ローリングアクションを増強する工夫については、重心が低位置で浮力の中心が高位置となる縦幅が大きく、横幅の小さい、垂直軸に対し振幅する平打ちパターン(写真4、写真5)を作成した。後方重心のミノーは用途上、高度の潜行能力の必要性は少なく、リップの角度はフローティングミノーにおいて最大となる。ただし、ローリングアクションを増強したい後方重心ミノーにおいては、リップの角度は45度以下になる。残念ながら、リップの角度を45度以上に維持し、なおかつ、ローリングアクションを引き出せる形状は、現在のところ試作段階で公表に値しない。

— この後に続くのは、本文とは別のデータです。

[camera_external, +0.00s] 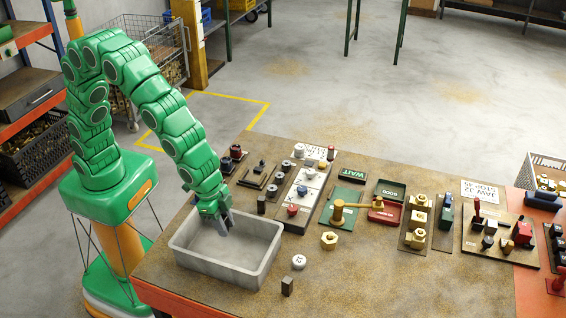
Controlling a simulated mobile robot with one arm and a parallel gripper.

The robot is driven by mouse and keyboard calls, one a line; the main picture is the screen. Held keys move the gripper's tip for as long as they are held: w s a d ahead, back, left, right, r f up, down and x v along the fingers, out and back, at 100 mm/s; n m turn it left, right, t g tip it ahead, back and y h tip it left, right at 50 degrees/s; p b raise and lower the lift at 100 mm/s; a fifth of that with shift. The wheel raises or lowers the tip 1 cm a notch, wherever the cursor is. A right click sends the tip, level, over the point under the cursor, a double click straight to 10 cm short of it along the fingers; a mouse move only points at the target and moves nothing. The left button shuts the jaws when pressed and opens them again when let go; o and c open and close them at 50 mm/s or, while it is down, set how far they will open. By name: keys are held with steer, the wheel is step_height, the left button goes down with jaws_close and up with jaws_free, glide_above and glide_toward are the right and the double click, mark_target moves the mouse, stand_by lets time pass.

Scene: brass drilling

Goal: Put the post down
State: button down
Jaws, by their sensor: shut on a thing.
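My green arm reaches over the workbench. My gripper (228,226) points down inside the open grey bin (262,275) at the bench's near left. Its dark grey fingers are shut on something small, taken to be the post, which is mostly hidden between them and too small to make out. The fingertips are below the bin's far rim; I cannot tell whether they touch its floor. The bin otherwise looks empty.
A dark block (287,286) and a white round knob (299,262) sit right of the bin, with a brass nut (329,240) beyond. A small dark block (261,204) stands behind it. The bench's front middle is clear.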

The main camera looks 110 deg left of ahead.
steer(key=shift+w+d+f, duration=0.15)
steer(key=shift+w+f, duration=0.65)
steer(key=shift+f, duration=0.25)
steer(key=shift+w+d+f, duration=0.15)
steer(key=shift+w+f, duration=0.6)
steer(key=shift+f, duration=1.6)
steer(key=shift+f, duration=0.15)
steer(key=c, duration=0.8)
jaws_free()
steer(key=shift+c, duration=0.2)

新素材のタングステン錘の比重は19.3で鉛の約2倍。ハンドメイドバルサミノーを、大物の潜むボトムにプレゼントすることが可能となり、バルサミノーの重心すなわち動く支点がコンパクトになり、前後左右上下の動きが数段シャープになった。わかさぎのスポーニングの時期に使用するフローティングミノーやソルトウォーターのアメマス・サクラマスに効果のあるサスペンドミノーなど、「ミノーは動けば動くほど良い」とは限らない。しかし、よく動くミノーをテクニックによって漂わせることはできても、動きの悪いミノーをテクニックだけで動かすことはできない。リアルイミテーションミノーを追及するときに、やはり「動き」という要素が一番の要素ではないかと我々は考える。
現在のところ、バルサの浮力とタングステンの錘の組み合わせに勝るハンドメイドミノーの素材はなく、未開発の要素の多い世界である。今後、カラー・トーン・キラメキなど計量化された客観的な報告ができればと考えている。